Alan McHugh with additional material by Ben Nickless and Les Dennis
Opera House, Manchester
Qdos Entertainment burst upon the Manchester pantomime scene in 2017 with a spectacular if risqué production of Dick Whittington. This year they return taking a more restrained approach to Cinderella; even a song called "I’m a Fabulous Fairy" is sung with a straight face.
Director Guy Unsworth develops a show that is a mixture of spectacle and broad humour and is both respectful and irreverent. Gareth Gates as Prince Charming sings a strong version of the classic "Unchained Melody" but does not hesitate to send up another power ballad with a series of pratfalls. When a dance tribute to The Village People is staged, Donald Trump is added to the line-up. The show moves close to being musical comedy as much as pantomime with traditional elements such as singing along to the bouncing ball and inviting children on-stage notable by their absence.
Alan McHugh’s script follows the traditional storyline but is shamelessly parochial. Most pantomimes make passing reference to the area in which they are performed but tonight the opening number specifically welcomes the audience to the Opera House.
The traditional aspects of pantomime are provided by comedian / impressionist Ben Nickless as Buttons. He wins over the young audience very early by squirting them with water and from that point on is able to command their vocal participation whenever required—not that they need much persuading. Nickless’s turn as a one-man version of Take That is almost as funny as the real thing.
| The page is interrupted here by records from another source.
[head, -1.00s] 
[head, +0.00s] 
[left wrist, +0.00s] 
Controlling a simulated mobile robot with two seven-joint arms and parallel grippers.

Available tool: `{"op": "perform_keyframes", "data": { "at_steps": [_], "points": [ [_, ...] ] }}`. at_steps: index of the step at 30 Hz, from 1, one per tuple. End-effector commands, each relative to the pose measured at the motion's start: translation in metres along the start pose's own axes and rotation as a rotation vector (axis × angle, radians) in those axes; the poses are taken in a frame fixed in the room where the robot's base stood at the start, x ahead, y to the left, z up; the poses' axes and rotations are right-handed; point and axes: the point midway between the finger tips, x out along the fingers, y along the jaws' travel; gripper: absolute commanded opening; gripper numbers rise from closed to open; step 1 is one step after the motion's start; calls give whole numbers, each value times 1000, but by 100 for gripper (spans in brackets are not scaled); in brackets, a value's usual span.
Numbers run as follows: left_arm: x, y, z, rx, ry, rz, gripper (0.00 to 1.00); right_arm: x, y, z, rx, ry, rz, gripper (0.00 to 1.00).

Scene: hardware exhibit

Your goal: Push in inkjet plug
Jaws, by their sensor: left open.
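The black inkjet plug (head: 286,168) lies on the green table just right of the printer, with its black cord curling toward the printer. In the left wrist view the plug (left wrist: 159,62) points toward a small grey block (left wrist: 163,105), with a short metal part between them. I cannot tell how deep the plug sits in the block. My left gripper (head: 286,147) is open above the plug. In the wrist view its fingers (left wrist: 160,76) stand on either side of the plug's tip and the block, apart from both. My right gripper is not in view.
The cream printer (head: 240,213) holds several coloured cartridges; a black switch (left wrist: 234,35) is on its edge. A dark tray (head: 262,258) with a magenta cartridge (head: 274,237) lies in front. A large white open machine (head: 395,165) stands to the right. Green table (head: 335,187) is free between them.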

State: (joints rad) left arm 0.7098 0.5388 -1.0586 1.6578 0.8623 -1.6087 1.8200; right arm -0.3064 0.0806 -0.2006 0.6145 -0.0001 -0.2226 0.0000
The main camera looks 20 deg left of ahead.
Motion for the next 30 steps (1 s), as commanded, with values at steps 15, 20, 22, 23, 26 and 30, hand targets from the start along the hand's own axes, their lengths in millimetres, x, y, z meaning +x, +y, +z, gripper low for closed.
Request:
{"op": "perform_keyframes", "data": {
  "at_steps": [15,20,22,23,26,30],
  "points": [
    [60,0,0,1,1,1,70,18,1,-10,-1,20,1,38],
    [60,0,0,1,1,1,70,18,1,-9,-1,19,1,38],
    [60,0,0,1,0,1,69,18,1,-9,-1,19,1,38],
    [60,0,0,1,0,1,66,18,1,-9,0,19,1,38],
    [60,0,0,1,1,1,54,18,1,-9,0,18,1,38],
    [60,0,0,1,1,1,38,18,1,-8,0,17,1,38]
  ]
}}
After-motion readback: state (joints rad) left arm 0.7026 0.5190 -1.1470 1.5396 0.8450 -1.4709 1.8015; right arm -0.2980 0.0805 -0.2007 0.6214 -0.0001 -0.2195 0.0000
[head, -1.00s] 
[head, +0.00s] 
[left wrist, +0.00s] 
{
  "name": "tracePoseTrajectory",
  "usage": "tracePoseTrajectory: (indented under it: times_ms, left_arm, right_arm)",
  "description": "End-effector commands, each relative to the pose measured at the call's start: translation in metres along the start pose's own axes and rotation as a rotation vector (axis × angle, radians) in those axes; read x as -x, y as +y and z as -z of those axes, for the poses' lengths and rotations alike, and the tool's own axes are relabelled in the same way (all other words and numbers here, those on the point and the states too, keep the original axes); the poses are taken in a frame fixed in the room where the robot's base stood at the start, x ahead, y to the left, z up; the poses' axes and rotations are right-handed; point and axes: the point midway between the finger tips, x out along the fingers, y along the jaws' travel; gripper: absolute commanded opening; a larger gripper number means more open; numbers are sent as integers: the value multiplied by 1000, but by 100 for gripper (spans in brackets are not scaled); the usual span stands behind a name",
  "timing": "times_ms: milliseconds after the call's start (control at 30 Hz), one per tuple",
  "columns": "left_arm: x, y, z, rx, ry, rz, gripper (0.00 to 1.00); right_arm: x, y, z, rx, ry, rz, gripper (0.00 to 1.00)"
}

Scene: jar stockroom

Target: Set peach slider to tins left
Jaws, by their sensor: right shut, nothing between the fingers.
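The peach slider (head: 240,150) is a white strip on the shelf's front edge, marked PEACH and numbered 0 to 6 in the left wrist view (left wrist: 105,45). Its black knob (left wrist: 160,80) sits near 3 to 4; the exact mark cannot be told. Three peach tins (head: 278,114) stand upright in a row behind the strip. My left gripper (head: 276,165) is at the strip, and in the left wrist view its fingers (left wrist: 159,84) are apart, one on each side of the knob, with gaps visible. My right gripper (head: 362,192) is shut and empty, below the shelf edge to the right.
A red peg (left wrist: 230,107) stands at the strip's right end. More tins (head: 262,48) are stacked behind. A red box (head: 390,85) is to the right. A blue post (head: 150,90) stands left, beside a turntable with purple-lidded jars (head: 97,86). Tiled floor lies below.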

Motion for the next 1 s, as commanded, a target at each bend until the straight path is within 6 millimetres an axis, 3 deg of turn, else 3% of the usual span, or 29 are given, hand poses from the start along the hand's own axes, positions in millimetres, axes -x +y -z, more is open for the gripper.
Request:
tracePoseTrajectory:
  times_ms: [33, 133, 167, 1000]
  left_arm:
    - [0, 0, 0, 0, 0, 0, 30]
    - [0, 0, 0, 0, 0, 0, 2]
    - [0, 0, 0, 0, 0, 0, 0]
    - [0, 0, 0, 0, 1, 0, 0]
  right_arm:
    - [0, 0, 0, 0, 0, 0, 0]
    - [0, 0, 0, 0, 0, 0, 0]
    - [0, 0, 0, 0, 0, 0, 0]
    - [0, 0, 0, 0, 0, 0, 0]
The days when television stars considered pantomime as beneath them and sleepwalked through their performances are now long gone. Connor McIntyre and Les Dennis cheerfully sacrifice their dignity to give fully committed performances as the Ugly Sisters. At one point, McIntyre gets so carried away he loses his wig to the delight of the young audience. Typical of a show where expense is not spared, the Ugly Sisters change into one of Mike Coltman’s garish costumes just to set up a single one-line joke.
While the 2017 production was spectacular, the illusions did not always progress the story. This time around, TheTwins FX link their jaw-dropped special effects more closely to the storyline. The approach is like a magician telling jokes to mislead the audience while setting up his subtle tricks. Buttons makes his entrance through a series of individual boxes that have been carefully stacked in a haphazard fashion. In a beautifully understated stunt, Cinderella’s ragged red dress is transformed into a glistening white ballgown when Shannon Flynn makes a single twirl.
Subtlety is all well and good, but TheTwins FX are masters of the spectacular and close the first act with a stunning illusion of Cinderella’s crystal coach, pulled by very realistic horses, taking flight over the heads of the audience. It ensures conversation during the interval is dominated by how the heck they managed to pull that one off.
Cinderella is sure to delight young audiences with cheeky broad humour and leave their parents impressed with the scale and spectacle of the illusions ensuring The Opera House has a clear winner this festive season.